**SET EXERCISE**
Word for word, give the material below again, minus any images.

**RECORDED INFORMATION**
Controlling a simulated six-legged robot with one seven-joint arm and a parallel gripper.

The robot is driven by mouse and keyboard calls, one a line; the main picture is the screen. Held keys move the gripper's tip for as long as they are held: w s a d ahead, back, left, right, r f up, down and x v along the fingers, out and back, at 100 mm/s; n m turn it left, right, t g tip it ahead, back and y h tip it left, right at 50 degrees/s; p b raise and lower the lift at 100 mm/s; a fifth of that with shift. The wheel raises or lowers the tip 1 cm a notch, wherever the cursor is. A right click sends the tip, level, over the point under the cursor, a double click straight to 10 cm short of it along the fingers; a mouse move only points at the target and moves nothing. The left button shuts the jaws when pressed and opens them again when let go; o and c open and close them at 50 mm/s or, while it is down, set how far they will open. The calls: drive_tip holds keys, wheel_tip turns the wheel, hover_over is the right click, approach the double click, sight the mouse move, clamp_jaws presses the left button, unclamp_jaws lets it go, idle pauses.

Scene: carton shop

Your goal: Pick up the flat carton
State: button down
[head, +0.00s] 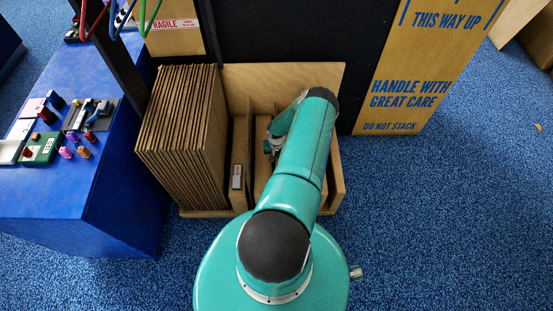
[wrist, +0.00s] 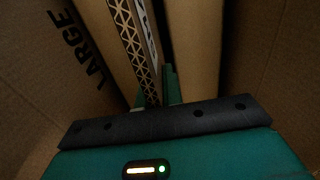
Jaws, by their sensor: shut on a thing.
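In the wrist view my gripper (wrist: 155,92) is down in a narrow slot. Its teal fingers are closed on a thin upright sheet with a lattice-like edge, which looks like the flat carton (wrist: 133,45). The edge runs away from me, up and slightly left. In the head view my gripper (head: 271,146) reaches into the wooden rack (head: 285,82), right of the stack of flat cartons. My arm hides much of the rack's right side, and I cannot clearly make out the held sheet there.
A thick stack of flat brown cartons (head: 185,135) fills the rack's left side. A brown wall marked LARGE (wrist: 75,50) stands close on the left. A blue table (head: 85,200) with small parts is at left. A large printed carton (head: 415,75) stands at right. Blue carpet is clear lower right.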

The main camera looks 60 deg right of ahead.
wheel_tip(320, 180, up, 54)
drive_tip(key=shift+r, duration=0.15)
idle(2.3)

**RESULT OF THIS TASK**
Controlling a simulated six-legged robot with one seven-joint arm and a parallel gripper.

The robot is driven by mouse and keyboard calls, one a line; the main picture is the screen. Held keys move the gripper's tip for as long as they are held: w s a d ahead, back, left, right, r f up, down and x v along the fingers, out and back, at 100 mm/s; n m turn it left, right, t g tip it ahead, back and y h tip it left, right at 50 degrees/s; p b raise and lower the lift at 100 mm/s; a fifth of that with shift. The wheel raises or lowers the tip 1 cm a notch, wherever the cursor is. A right click sends the tip, level, over the point under the cursor, a double click straight to 10 cm short of it along the fingers; a mouse move only points at the target and moves nothing. The left button shuts the jaws when pressed and opens them again when let go; o and c open and close them at 50 mm/s or, while it is down, set how far they will open. The calls: drive_tip holds keys, wheel_tip turns the wheel, hover_over is the right click, approach the double click, sight the mouse move, clamp_jaws presses the left button, unclamp_jaws lets it go, idle pauses.

Scene: carton shop

Your goal: Pick up the flat carton
State: button down
[head, +0.00s] 
[wrist, +0.00s] 
Jaws, by their sensor: shut on a thing.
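In the wrist view my gripper (wrist: 155,92) is down in a narrow slot. Its teal fingers are closed on a thin upright sheet with a lattice-like edge, which looks like the flat carton (wrist: 133,45). The edge runs away from me, up and slightly left. In the head view my gripper (head: 271,146) reaches into the wooden rack (head: 285,82), right of the stack of flat cartons. My arm hides much of the rack's right side, and I cannot clearly make out the held sheet there.
A thick stack of flat brown cartons (head: 185,135) fills the rack's left side. A brown wall marked LARGE (wrist: 75,50) stands close on the left. A blue table (head: 85,200) with small parts is at left. A large printed carton (head: 415,75) stands at right. Blue carpet is clear lower right.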

The main camera looks 60 deg right of ahead.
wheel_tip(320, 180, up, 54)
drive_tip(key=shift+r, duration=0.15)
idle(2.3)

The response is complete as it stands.